◆ Data extracted from a collection:
--- start ---

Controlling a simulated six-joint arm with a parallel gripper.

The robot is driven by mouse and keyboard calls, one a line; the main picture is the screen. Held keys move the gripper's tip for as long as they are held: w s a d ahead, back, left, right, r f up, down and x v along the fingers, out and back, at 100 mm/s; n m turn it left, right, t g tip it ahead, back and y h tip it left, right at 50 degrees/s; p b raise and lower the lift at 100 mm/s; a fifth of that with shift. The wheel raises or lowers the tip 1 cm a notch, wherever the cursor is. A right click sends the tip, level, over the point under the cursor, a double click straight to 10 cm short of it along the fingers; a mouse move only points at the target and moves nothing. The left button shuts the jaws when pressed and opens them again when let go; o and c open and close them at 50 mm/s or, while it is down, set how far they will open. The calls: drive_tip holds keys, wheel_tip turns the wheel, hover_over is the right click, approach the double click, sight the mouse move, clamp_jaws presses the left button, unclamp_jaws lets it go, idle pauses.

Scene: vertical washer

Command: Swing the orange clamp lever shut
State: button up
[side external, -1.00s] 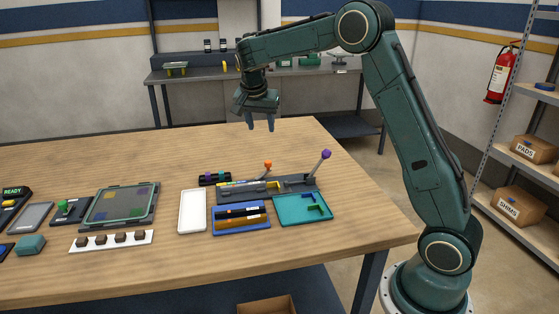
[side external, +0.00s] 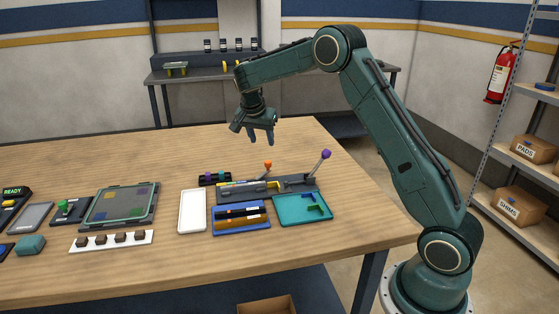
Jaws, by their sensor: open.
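The orange clamp lever (side external: 268,165) is a short lever with an orange knob, standing raised and slightly tilted on the long grey fixture (side external: 290,186). A second lever with a purple knob (side external: 326,154) leans up to the right at the fixture's right end. My gripper (side external: 260,139) is open and empty, fingers pointing down. It hangs in the air above and behind the fixture, apart from both levers.
A blue tray (side external: 241,232) with orange and black parts and a teal tray (side external: 290,221) lie in front of the fixture. A white tray (side external: 181,213) lies to the left. A small black block with coloured pegs (side external: 207,182) sits behind. The table behind the fixture is clear.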

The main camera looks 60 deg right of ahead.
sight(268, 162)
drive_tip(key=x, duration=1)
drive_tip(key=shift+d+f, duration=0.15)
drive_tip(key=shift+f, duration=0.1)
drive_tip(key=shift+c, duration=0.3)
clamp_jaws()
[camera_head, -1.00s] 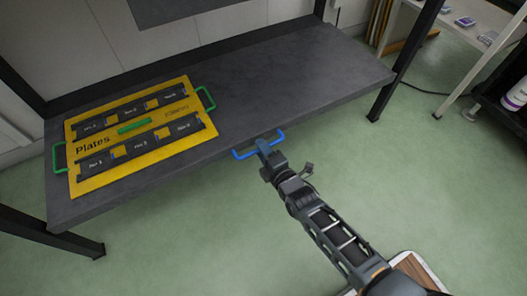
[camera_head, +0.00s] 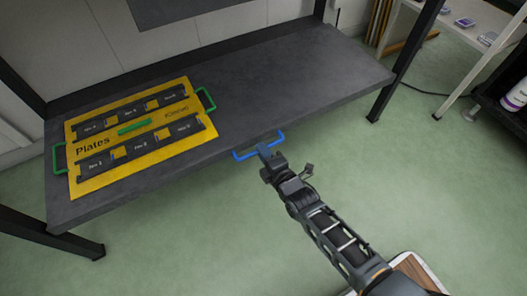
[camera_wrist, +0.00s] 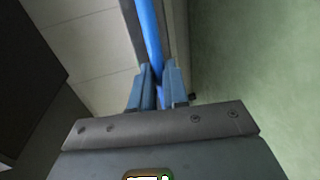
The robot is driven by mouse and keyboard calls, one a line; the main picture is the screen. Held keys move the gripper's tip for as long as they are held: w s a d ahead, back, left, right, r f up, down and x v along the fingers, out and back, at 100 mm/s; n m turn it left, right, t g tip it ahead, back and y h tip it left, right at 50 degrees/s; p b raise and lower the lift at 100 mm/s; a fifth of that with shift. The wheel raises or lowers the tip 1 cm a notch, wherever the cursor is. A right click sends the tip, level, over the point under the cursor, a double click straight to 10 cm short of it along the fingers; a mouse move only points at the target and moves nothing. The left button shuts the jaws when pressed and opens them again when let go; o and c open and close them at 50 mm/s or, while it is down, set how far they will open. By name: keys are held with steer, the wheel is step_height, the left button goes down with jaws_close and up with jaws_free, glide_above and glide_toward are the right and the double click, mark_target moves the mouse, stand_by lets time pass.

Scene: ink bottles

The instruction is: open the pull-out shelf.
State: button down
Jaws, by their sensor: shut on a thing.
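The pull-out shelf (camera_head: 290,75) is a dark grey board between black frame legs. A blue handle (camera_head: 244,155) is fixed to its front edge. My gripper (camera_head: 265,149) is at the handle, with its fingers around the bar. In the wrist view the blue bar (camera_wrist: 150,40) runs down between the two fingers of my gripper (camera_wrist: 158,84), which are shut on it. The part of the bar between the fingertips is mostly hidden.
A yellow "Plates" tray (camera_head: 90,181) with green handles and black holders lies on the shelf's left part. The shelf's right part is bare. Black legs (camera_head: 400,75) stand at its sides. Green floor (camera_head: 200,230) in front is open.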

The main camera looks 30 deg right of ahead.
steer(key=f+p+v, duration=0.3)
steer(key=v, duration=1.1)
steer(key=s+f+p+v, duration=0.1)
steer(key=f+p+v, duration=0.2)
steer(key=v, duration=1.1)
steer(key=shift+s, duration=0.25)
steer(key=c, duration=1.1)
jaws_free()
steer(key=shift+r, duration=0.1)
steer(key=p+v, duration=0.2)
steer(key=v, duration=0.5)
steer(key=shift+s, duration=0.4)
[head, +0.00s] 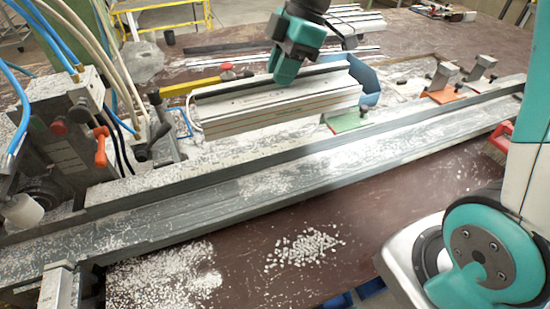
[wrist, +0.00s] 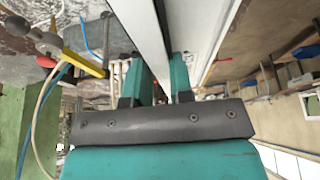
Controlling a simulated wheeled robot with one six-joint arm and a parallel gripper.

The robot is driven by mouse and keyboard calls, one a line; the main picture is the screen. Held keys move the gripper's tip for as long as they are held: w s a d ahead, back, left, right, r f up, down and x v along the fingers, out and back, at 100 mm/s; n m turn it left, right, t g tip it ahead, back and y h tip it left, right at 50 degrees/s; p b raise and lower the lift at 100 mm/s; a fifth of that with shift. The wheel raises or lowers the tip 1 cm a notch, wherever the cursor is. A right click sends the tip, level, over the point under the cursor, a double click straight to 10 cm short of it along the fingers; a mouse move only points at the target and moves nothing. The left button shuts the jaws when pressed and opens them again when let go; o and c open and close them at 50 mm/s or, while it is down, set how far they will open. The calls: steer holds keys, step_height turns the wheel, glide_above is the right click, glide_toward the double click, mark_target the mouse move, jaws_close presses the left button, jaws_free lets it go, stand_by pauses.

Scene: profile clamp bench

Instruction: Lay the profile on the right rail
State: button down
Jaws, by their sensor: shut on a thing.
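My gripper (head: 284,72) is shut on a long pale profile with a dark edge (wrist: 146,32). In the wrist view the profile runs between the two teal fingers and away to the top. In the head view the fingers reach down at the long pale block (head: 275,108) in the middle of the bench, and the held part is hard to tell apart from it. A long grey rail (head: 290,172) crosses the front of the bench from lower left to upper right. I cannot tell which part is the right rail.
Valves and hoses (head: 80,120) stand at the left. A yellow bar with a red knob (head: 200,84) lies behind the block. A green plate (head: 346,120) and an orange plate (head: 443,94) carry clamps. White granules (head: 303,247) lie scattered on the brown top.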

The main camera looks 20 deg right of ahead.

--- end ---

◆ PROBLEM REQUIREMENTS:
Repeat the records above exactly, omitting every picture.

◆ FINAL RESULT:
Controlling a simulated six-joint arm with a parallel gripper.

The robot is driven by mouse and keyboard calls, one a line; the main picture is the screen. Held keys move the gripper's tip for as long as they are held: w s a d ahead, back, left, right, r f up, down and x v along the fingers, out and back, at 100 mm/s; n m turn it left, right, t g tip it ahead, back and y h tip it left, right at 50 degrees/s; p b raise and lower the lift at 100 mm/s; a fifth of that with shift. The wheel raises or lowers the tip 1 cm a notch, wherever the cursor is. A right click sends the tip, level, over the point under the cursor, a double click straight to 10 cm short of it along the fingers; a mouse move only points at the target and moves nothing. The left button shuts the jaws when pressed and opens them again when let go; o and c open and close them at 50 mm/s or, while it is down, set how far they will open. The calls: drive_tip holds keys, wheel_tip turns the wheel, hover_over is the right click, approach the double click, sight the mouse move, clamp_jaws presses the left button, unclamp_jaws lets it go, idle pauses.

Scene: vertical washer

Command: Swing the orange clamp lever shut
State: button up
[side external, -1.00s] 
[side external, +0.00s] 
Jaws, by their sensor: open.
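The orange clamp lever (side external: 268,165) is a short lever with an orange knob, standing raised and slightly tilted on the long grey fixture (side external: 290,186). A second lever with a purple knob (side external: 326,154) leans up to the right at the fixture's right end. My gripper (side external: 260,139) is open and empty, fingers pointing down. It hangs in the air above and behind the fixture, apart from both levers.
A blue tray (side external: 241,232) with orange and black parts and a teal tray (side external: 290,221) lie in front of the fixture. A white tray (side external: 181,213) lies to the left. A small black block with coloured pegs (side external: 207,182) sits behind. The table behind the fixture is clear.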

The main camera looks 60 deg right of ahead.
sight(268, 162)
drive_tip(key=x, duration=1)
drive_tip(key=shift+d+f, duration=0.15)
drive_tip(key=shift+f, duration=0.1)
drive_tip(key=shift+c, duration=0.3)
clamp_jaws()
[camera_head, -1.00s] 
[camera_head, +0.00s] 
[camera_wrist, +0.00s] 
The robot is driven by mouse and keyboard calls, one a line; the main picture is the screen. Held keys move the gripper's tip for as long as they are held: w s a d ahead, back, left, right, r f up, down and x v along the fingers, out and back, at 100 mm/s; n m turn it left, right, t g tip it ahead, back and y h tip it left, right at 50 degrees/s; p b raise and lower the lift at 100 mm/s; a fifth of that with shift. The wheel raises or lowers the tip 1 cm a notch, wherever the cursor is. A right click sends the tip, level, over the point under the cursor, a double click straight to 10 cm short of it along the fingers; a mouse move only points at the target and moves nothing. The left button shuts the jaws when pressed and opens them again when let go; o and c open and close them at 50 mm/s or, while it is down, set how far they will open. By name: keys are held with steer, the wheel is step_height, the left button goes down with jaws_close and up with jaws_free, glide_above and glide_toward are the right and the double click, mark_target moves the mouse, stand_by lets time pass.

Scene: ink bottles

The instruction is: open the pull-out shelf.
State: button down
Jaws, by their sensor: shut on a thing.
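The pull-out shelf (camera_head: 290,75) is a dark grey board between black frame legs. A blue handle (camera_head: 244,155) is fixed to its front edge. My gripper (camera_head: 265,149) is at the handle, with its fingers around the bar. In the wrist view the blue bar (camera_wrist: 150,40) runs down between the two fingers of my gripper (camera_wrist: 158,84), which are shut on it. The part of the bar between the fingertips is mostly hidden.
A yellow "Plates" tray (camera_head: 90,181) with green handles and black holders lies on the shelf's left part. The shelf's right part is bare. Black legs (camera_head: 400,75) stand at its sides. Green floor (camera_head: 200,230) in front is open.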

The main camera looks 30 deg right of ahead.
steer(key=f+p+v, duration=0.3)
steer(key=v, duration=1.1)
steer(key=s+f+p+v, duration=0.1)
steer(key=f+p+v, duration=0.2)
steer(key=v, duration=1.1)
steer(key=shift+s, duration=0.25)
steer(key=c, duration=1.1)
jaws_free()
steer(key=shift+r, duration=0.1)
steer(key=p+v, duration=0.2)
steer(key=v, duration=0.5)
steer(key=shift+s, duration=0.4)
[head, +0.00s] 
[wrist, +0.00s] 
Controlling a simulated wheeled robot with one six-joint arm and a parallel gripper.

The robot is driven by mouse and keyboard calls, one a line; the main picture is the screen. Held keys move the gripper's tip for as long as they are held: w s a d ahead, back, left, right, r f up, down and x v along the fingers, out and back, at 100 mm/s; n m turn it left, right, t g tip it ahead, back and y h tip it left, right at 50 degrees/s; p b raise and lower the lift at 100 mm/s; a fifth of that with shift. The wheel raises or lowers the tip 1 cm a notch, wherever the cursor is. A right click sends the tip, level, over the point under the cursor, a double click straight to 10 cm short of it along the fingers; a mouse move only points at the target and moves nothing. The left button shuts the jaws when pressed and opens them again when let go; o and c open and close them at 50 mm/s or, while it is down, set how far they will open. The calls: steer holds keys, step_height turns the wheel, glide_above is the right click, glide_toward the double click, mark_target the mouse move, jaws_close presses the left button, jaws_free lets it go, stand_by pauses.

Scene: profile clamp bench

Instruction: Lay the profile on the right rail
State: button down
Jaws, by their sensor: shut on a thing.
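My gripper (head: 284,72) is shut on a long pale profile with a dark edge (wrist: 146,32). In the wrist view the profile runs between the two teal fingers and away to the top. In the head view the fingers reach down at the long pale block (head: 275,108) in the middle of the bench, and the held part is hard to tell apart from it. A long grey rail (head: 290,172) crosses the front of the bench from lower left to upper right. I cannot tell which part is the right rail.
Valves and hoses (head: 80,120) stand at the left. A yellow bar with a red knob (head: 200,84) lies behind the block. A green plate (head: 346,120) and an orange plate (head: 443,94) carry clamps. White granules (head: 303,247) lie scattered on the brown top.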

The main camera looks 20 deg right of ahead.

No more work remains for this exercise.